Holzer argues that even if we were certain that the jury had found him guilty of two or more predicate offenses, we could not uphold his conviction for racketeering, because the jury may not have used those offenses as the predicates of that conviction. It may have used one or more of the mail fraud convictions as the predicates. However, a jury is presumed to act rationally, and a rаtional jury would convict a defendant of racketeering if all the elements of the crime, one of which is that the defendant have committed at least two predicate offenses, were proved. Nothing
*1351
in the RICO statute gives, and nothing in the jury instructions gave, the jury any discretion to pick and choose among predicate offenses. Even if it had exonerated Holzer of all the predicate offenses charged except one act of extortion and one receipt of a bribe, it would have had to convict him of racketeering. (This is provided of course that the other elements of the offense are satisfied. But Holzer makes no argument either that the predicate extortion count and the Worsek bribery were insufficiently related to constitute a “pattern of racketeering” within the meaning of the statute, on which see
Tellis v. United States Fidelity & Guaranty Co.,
Justice White has said that there is a conflict among the circuits on the question whether a RICO conviction may stand when some of the defendant’s convictions for the predicate offenses are overturned but two or more are not. See
McCulloch v. United States,
— U.S. -,
Would the jury have been irrational to acquit Holzer of racketeering had it not had the mail fraud convictions on which to base the racketeering conviction? The government argues that bribery is a lesser included offense of extortion, so that the cоnviction of Holzer for extortion from Worsek necessarily implies that the jury thought him guilty of accepting bribes from Worsek. The Hobbs Act defines extortion as “the obtaining of property from another, with his consent, induced by wrongful use of actual or threatened force, violence, or fear, or under color of official right.” 18 U.S.C. § 1951(b)(2). The recurrent question in dealing with extortion by public officials is not whether every extortion implies a bribe, but whether every bribe implies extortion. Clearly, wrongful use implies something more than the passive receipt of a bribe, but invariably the extortiоn charged in public-official cases, such as this one, is the obtaining of property under color of official right; and while some courts require proof that the defendant made a demand for the property, see, e.g.,
United States v. Aguon,
But all this means is that if Holzer accepted bribes from Worsek, he was guilty of extortion as well; it does not necessarily follow that if he extorted money from Wor-sek, he must have accepted a bribe from him. At least formally, bribery contains an element that extortion does not: that money was offered with the intention of influencing the recipient. See Perkins & Boyce, Criminal Law 533 (3d ed. 1982). This element was stated explicitly in the jury instructions on bribery. It could be argued, however, that every person who knuckles under to an extortionate demand does so intending to influence the extortionist not to carry out his threat, and that this should be enough to prove bribery. Yet there is some authority that one can be a victim of extortion but not a briber,
United States v. Shober,
We need not penetrate deeper into this interesting thicket; there is an independent reason why the racketeering conviction must be vacated. The count charging Holzer with extortion from Worsek lists six payments by Worsek. Three of these are the bribes charged as predicate offenses of bribery. The jury may have thought that thе three payments charged as bribery were not bribes yet still have convicted Holzer of extortion on the basis of one, two, or all three of the other payments referred to in the extortion count. If so, the only predicate offenses of racketeering, other than the single predicate extortion count, that we can be sure the jury convicted Holzer of were the mail fraud offenses.

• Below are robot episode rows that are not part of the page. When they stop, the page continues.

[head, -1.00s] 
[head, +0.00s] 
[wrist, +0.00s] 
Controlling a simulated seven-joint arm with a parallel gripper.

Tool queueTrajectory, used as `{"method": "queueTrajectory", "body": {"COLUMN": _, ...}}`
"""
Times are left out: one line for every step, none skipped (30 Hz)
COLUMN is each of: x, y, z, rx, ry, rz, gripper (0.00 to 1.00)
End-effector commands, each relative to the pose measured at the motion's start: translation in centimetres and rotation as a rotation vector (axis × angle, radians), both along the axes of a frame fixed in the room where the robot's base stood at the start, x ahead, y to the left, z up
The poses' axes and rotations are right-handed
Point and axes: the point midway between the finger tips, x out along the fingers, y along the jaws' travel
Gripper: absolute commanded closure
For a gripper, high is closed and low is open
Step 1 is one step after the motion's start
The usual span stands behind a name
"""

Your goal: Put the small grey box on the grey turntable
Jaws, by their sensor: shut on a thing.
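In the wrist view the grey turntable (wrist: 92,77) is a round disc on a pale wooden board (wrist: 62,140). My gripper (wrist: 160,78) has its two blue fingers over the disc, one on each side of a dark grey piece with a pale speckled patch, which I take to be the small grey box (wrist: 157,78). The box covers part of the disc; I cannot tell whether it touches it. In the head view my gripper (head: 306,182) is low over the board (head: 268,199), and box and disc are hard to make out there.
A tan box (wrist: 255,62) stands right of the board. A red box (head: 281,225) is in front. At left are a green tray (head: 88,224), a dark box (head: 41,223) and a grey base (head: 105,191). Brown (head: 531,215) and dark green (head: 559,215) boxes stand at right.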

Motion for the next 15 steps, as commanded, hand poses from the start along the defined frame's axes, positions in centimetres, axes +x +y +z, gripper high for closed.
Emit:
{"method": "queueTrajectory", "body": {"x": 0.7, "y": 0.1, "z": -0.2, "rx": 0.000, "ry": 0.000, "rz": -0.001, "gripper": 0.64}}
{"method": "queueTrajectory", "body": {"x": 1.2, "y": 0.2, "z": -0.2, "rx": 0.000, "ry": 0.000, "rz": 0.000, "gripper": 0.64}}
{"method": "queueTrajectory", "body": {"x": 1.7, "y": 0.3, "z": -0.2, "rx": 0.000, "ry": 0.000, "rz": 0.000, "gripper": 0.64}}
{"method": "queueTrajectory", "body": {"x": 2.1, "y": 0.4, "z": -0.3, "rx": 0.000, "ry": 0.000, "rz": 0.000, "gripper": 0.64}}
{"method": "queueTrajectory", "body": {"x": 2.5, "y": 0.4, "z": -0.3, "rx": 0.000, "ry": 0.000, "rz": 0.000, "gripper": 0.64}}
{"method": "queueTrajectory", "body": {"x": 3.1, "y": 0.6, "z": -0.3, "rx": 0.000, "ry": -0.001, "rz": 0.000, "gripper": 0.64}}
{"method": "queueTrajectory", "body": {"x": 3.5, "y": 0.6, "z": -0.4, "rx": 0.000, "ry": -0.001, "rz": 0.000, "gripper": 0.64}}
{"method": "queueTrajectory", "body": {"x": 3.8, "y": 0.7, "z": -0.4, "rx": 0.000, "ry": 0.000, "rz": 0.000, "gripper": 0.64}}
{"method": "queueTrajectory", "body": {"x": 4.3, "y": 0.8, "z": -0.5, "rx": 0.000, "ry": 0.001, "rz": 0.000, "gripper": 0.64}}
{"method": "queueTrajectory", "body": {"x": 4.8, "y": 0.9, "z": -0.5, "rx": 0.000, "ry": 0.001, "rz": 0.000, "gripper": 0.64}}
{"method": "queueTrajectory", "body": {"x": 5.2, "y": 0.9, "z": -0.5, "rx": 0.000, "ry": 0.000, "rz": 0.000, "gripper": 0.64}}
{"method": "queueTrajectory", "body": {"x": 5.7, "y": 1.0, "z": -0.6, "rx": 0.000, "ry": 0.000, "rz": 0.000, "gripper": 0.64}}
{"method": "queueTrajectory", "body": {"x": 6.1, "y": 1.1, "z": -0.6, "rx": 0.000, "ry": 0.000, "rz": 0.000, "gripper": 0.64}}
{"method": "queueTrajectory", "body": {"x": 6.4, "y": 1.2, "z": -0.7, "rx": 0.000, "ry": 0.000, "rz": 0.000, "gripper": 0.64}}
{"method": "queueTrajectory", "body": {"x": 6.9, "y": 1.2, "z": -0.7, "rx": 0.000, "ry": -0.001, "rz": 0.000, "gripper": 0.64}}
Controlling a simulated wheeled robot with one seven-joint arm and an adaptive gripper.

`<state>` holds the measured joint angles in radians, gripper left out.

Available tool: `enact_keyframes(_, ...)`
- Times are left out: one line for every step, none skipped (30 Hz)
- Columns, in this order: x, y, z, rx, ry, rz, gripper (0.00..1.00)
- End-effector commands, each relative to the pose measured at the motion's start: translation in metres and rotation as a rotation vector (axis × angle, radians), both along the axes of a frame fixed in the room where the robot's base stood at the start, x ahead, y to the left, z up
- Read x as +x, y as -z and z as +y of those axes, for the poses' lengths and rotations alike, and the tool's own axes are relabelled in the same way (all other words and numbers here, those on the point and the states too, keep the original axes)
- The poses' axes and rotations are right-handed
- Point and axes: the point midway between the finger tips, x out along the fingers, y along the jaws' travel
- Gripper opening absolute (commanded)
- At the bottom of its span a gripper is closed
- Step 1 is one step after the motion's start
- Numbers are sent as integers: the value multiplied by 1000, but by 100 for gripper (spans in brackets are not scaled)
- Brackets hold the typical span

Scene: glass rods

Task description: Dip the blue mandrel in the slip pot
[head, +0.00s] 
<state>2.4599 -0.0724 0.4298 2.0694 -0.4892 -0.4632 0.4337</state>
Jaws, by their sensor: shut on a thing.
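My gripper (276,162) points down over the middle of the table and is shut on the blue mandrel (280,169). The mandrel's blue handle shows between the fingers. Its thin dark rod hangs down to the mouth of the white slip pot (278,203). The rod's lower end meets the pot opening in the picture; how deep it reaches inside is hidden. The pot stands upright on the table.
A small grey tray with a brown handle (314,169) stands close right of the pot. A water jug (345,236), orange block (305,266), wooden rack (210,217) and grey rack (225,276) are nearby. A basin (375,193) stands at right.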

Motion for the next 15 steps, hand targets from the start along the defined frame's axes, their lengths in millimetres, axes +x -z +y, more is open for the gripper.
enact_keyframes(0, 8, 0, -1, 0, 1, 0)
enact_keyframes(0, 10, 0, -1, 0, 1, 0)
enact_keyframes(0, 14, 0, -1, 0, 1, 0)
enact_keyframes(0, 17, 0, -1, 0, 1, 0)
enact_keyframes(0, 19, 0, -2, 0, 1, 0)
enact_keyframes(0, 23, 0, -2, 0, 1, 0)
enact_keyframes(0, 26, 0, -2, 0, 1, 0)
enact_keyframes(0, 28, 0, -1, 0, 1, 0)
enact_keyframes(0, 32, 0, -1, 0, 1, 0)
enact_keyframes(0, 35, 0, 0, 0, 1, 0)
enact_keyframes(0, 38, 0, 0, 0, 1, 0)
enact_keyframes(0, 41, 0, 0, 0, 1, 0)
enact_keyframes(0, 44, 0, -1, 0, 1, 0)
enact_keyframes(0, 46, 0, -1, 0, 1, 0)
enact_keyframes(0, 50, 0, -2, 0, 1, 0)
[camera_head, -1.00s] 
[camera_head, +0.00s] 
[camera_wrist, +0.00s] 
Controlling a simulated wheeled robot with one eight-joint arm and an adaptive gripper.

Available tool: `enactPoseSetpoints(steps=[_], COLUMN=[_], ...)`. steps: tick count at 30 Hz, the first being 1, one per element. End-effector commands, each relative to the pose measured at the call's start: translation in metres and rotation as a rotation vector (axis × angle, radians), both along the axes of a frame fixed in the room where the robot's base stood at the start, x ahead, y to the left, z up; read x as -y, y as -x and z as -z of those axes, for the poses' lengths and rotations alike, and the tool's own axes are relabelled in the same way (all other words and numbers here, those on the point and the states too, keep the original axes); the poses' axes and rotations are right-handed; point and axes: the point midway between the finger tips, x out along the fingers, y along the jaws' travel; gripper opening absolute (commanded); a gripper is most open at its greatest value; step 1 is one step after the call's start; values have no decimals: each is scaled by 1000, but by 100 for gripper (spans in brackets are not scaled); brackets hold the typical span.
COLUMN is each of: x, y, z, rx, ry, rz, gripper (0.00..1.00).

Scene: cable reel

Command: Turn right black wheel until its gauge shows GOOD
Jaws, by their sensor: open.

The government’s charging strategy seems very odd. The racketeering count is a crazy-quilt. Some predicate offenses that are federal crimes and could therefore have been charged separately were not charged separately, so we have no idea whether the jury thought Holzer guilty of them; many offenses that were charged separately and could also have been charged as predicate offenses for racketeering were not; and now Holzer’s racketeering conviction has fallen into the cracks and so must be vacated. If there is any rhyme or reason to the indictment, it eludes us.
Although we uphold Holzer’s conviction for extortion, we direct (in accordancе with our usual practice, see, e.g.,
United States v. Manzella,
Affirmed in Part, Reversed in Part, and Remanded with Directions.